Appellants maintain that :
“[L]ocal governments carry out much of the various responsibilities of State government as well as having direct concern in the enactment *347of numerous local legislative enactments. This alone justifies Virginia’s tradition of adherence to political jurisdictions. Moreover, the revised Virginia Constitution now allows for the first time special or local legislation for counties as well as for cities. Revised Constitution of Virginia, Article VII, Section 2. Those provisions now permit counties the constitutional flexibility formerly afforded only to cities in providing services for their citizens.” Brief for Appellant Commonwealth of Virginia 27.
The constitutional provision to which appellants refer declares that “[t]he General Assembly may also provide by special act for the organization, government, and powers of any county, city, town, or regional government, including such powers of legislation, taxation, and assessment as the General Assembly may determine . . . .” It should be noted, however, that this provision permits the delegation of broad powers to local governments.
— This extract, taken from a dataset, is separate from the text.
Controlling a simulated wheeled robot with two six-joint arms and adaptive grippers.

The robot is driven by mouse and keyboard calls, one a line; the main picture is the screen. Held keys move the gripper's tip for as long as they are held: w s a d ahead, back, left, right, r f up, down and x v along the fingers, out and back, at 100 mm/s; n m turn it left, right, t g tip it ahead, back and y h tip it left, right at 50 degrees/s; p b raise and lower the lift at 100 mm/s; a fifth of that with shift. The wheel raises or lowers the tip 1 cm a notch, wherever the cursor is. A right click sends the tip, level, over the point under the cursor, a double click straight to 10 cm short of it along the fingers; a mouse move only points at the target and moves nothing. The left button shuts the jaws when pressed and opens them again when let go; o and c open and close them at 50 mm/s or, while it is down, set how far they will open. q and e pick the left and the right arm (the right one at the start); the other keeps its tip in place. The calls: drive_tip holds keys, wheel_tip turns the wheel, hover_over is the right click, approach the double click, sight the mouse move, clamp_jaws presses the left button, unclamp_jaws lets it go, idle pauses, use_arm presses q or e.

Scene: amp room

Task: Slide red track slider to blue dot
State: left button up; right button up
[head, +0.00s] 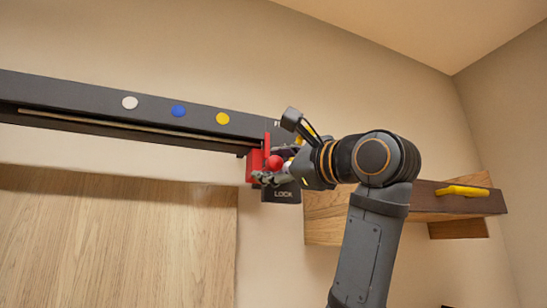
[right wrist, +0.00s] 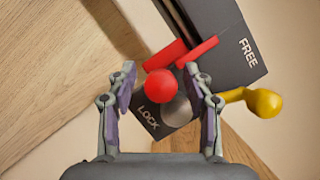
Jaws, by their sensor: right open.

It does not speak to the issue — obviously of great concern to the residents of each political subdivision — of the manner in which that delegated power will be exercised by the local government.
To realize the goal of county representation it would, of course, be necessary to accord each county at least one representative. In the case of Virginia, such a plan could not be implemented without generating vast and unconstitutional disparities in the population of the districts. And such a plan clearly could not be justified by invoking the so-called “federal analogy.” See Reynolds v. Sims, supra, at 571-577.